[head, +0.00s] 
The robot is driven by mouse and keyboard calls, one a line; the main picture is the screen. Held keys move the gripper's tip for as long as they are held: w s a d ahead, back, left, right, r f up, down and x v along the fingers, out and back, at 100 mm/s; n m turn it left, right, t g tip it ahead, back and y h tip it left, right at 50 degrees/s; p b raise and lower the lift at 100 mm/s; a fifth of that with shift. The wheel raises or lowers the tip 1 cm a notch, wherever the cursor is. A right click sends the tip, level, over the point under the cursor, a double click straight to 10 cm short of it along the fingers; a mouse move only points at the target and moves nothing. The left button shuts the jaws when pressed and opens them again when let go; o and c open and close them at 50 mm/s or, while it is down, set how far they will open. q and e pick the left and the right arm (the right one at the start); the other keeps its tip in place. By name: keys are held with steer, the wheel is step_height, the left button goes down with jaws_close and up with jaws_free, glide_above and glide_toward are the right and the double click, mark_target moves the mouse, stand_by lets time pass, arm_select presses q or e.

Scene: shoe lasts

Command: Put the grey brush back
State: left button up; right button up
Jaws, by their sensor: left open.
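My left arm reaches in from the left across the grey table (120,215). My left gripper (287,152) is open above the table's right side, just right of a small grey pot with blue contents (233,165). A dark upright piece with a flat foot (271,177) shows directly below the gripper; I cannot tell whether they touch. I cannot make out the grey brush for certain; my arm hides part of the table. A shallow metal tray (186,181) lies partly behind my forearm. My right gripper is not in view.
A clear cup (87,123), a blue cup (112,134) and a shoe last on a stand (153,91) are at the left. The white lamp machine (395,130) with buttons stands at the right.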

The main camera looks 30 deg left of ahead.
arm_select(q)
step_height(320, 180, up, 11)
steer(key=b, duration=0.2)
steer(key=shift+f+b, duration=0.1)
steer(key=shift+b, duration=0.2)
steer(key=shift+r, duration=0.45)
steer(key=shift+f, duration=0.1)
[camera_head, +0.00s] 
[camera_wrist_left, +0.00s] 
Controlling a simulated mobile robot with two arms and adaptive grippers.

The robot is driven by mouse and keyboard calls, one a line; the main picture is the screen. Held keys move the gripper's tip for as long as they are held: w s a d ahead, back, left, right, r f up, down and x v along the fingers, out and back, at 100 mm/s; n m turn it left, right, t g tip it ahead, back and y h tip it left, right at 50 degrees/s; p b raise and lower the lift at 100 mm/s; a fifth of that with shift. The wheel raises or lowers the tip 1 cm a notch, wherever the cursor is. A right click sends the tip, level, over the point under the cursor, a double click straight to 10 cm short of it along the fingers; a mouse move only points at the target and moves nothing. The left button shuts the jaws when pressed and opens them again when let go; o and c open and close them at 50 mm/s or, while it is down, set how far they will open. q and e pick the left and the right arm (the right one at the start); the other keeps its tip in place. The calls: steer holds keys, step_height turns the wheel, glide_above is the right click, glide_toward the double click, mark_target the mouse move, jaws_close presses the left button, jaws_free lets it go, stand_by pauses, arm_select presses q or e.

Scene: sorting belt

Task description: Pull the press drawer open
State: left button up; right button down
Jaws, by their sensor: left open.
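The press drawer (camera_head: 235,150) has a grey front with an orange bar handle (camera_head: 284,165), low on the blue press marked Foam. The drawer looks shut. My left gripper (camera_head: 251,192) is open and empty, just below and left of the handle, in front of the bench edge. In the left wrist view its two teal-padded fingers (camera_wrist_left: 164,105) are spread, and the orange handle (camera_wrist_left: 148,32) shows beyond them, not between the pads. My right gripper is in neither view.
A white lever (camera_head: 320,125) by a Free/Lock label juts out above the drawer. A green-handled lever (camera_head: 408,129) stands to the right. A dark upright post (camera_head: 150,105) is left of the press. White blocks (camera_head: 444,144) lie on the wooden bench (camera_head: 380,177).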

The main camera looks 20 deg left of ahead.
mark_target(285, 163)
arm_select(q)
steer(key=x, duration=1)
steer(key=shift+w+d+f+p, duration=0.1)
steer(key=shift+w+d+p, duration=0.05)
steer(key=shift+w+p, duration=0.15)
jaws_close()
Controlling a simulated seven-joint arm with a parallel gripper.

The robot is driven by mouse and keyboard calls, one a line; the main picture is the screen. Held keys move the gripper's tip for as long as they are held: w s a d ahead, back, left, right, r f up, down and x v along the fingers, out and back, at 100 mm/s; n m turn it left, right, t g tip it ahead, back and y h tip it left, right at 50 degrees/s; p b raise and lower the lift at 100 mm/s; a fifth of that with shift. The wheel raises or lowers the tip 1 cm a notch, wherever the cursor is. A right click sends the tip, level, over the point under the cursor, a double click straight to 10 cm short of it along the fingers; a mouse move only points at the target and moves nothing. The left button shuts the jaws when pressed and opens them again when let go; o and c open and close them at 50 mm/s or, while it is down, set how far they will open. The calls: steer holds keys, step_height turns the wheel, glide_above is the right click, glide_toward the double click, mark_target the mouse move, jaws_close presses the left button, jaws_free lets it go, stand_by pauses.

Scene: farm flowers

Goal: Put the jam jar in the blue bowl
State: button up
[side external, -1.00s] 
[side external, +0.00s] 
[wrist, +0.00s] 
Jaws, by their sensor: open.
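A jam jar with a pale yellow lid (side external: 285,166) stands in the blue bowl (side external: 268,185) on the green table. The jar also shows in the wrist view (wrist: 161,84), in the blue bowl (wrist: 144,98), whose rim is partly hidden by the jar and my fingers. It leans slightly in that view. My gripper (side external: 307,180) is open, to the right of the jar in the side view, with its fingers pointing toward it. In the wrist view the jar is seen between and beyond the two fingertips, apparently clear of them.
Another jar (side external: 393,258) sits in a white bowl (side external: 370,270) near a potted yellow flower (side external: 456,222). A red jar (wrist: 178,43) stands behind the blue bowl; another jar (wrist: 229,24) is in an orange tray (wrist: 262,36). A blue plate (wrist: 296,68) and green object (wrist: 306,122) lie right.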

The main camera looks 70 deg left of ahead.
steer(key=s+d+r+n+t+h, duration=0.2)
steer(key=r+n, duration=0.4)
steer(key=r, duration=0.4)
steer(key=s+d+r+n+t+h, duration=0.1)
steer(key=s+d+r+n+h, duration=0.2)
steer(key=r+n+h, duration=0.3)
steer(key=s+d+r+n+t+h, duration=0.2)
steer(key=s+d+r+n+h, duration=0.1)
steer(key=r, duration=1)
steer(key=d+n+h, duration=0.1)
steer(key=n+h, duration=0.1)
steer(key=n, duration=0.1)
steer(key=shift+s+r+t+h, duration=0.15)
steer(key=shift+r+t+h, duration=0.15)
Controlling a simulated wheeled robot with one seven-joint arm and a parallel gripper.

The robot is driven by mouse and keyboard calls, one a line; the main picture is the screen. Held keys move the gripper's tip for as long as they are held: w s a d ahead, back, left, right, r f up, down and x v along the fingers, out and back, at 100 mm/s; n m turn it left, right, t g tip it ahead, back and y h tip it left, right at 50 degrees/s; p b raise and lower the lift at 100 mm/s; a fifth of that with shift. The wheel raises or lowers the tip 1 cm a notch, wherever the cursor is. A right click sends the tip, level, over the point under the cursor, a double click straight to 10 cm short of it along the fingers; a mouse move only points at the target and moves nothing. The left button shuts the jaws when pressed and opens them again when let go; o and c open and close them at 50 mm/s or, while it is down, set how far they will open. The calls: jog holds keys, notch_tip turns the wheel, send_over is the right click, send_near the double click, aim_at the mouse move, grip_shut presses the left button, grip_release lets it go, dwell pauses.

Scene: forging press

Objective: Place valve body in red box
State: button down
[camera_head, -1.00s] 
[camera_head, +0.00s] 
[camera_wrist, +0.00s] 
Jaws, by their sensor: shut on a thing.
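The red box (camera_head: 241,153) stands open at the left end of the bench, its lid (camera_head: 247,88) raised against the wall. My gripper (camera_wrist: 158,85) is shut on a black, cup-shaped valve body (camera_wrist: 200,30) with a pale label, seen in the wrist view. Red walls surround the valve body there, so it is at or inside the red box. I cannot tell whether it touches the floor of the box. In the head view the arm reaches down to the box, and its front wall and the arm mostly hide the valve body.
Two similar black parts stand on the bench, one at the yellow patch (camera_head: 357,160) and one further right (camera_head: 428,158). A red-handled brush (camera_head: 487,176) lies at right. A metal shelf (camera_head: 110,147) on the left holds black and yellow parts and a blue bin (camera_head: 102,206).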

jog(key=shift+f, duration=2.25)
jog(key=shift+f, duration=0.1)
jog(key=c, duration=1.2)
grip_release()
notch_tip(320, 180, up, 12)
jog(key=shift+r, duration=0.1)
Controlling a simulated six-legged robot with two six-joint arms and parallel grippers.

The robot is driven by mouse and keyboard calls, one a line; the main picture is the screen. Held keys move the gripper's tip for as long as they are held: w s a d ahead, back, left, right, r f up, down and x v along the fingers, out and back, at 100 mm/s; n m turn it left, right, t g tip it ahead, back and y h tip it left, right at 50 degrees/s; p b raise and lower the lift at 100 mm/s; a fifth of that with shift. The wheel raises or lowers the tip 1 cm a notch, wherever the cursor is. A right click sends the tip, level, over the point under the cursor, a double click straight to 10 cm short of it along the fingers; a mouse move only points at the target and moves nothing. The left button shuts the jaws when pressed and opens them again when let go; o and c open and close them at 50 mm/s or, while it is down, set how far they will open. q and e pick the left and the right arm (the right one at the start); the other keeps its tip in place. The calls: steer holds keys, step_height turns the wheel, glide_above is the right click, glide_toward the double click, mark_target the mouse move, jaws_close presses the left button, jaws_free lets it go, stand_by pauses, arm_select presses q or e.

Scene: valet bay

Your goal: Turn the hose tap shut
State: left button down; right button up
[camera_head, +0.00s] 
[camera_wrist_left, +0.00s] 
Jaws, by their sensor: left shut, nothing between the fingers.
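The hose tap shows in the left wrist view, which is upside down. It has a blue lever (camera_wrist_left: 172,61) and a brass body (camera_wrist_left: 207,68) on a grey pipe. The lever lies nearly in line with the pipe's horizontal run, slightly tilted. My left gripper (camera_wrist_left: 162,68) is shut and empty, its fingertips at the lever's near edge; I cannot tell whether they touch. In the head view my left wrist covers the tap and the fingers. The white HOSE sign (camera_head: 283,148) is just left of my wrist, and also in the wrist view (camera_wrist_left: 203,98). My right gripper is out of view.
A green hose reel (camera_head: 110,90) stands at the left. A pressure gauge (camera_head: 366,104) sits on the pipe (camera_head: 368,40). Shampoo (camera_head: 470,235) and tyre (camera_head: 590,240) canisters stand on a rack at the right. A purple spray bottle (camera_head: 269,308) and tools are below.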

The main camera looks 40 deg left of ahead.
──────────
[WHAT NEEDS TO BE DONE]
Look back at the entries above. Retype the line with "Controlling a simulated seven-joint", the line with "[wrist, +0.00s]", and all lines in between.

[THE OUTPUT]
Controlling a simulated seven-joint arm with a parallel gripper.

The robot is driven by mouse and keyboard calls, one a line; the main picture is the screen. Held keys move the gripper's tip for as long as they are held: w s a d ahead, back, left, right, r f up, down and x v along the fingers, out and back, at 100 mm/s; n m turn it left, right, t g tip it ahead, back and y h tip it left, right at 50 degrees/s; p b raise and lower the lift at 100 mm/s; a fifth of that with shift. The wheel raises or lowers the tip 1 cm a notch, wherever the cursor is. A right click sends the tip, level, over the point under the cursor, a double click straight to 10 cm short of it along the fingers; a mouse move only points at the target and moves nothing. The left button shuts the jaws when pressed and opens them again when let go; o and c open and close them at 50 mm/s or, while it is down, set how far they will open. The calls: steer holds keys, step_height turns the wheel, glide_above is the right click, glide_toward the double click, mark_target the mouse move, jaws_close presses the left button, jaws_free lets it go, stand_by pauses.

Scene: farm flowers

Goal: Put the jam jar in the blue bowl
State: button up
[side external, -1.00s] 
[side external, +0.00s] 
[wrist, +0.00s] 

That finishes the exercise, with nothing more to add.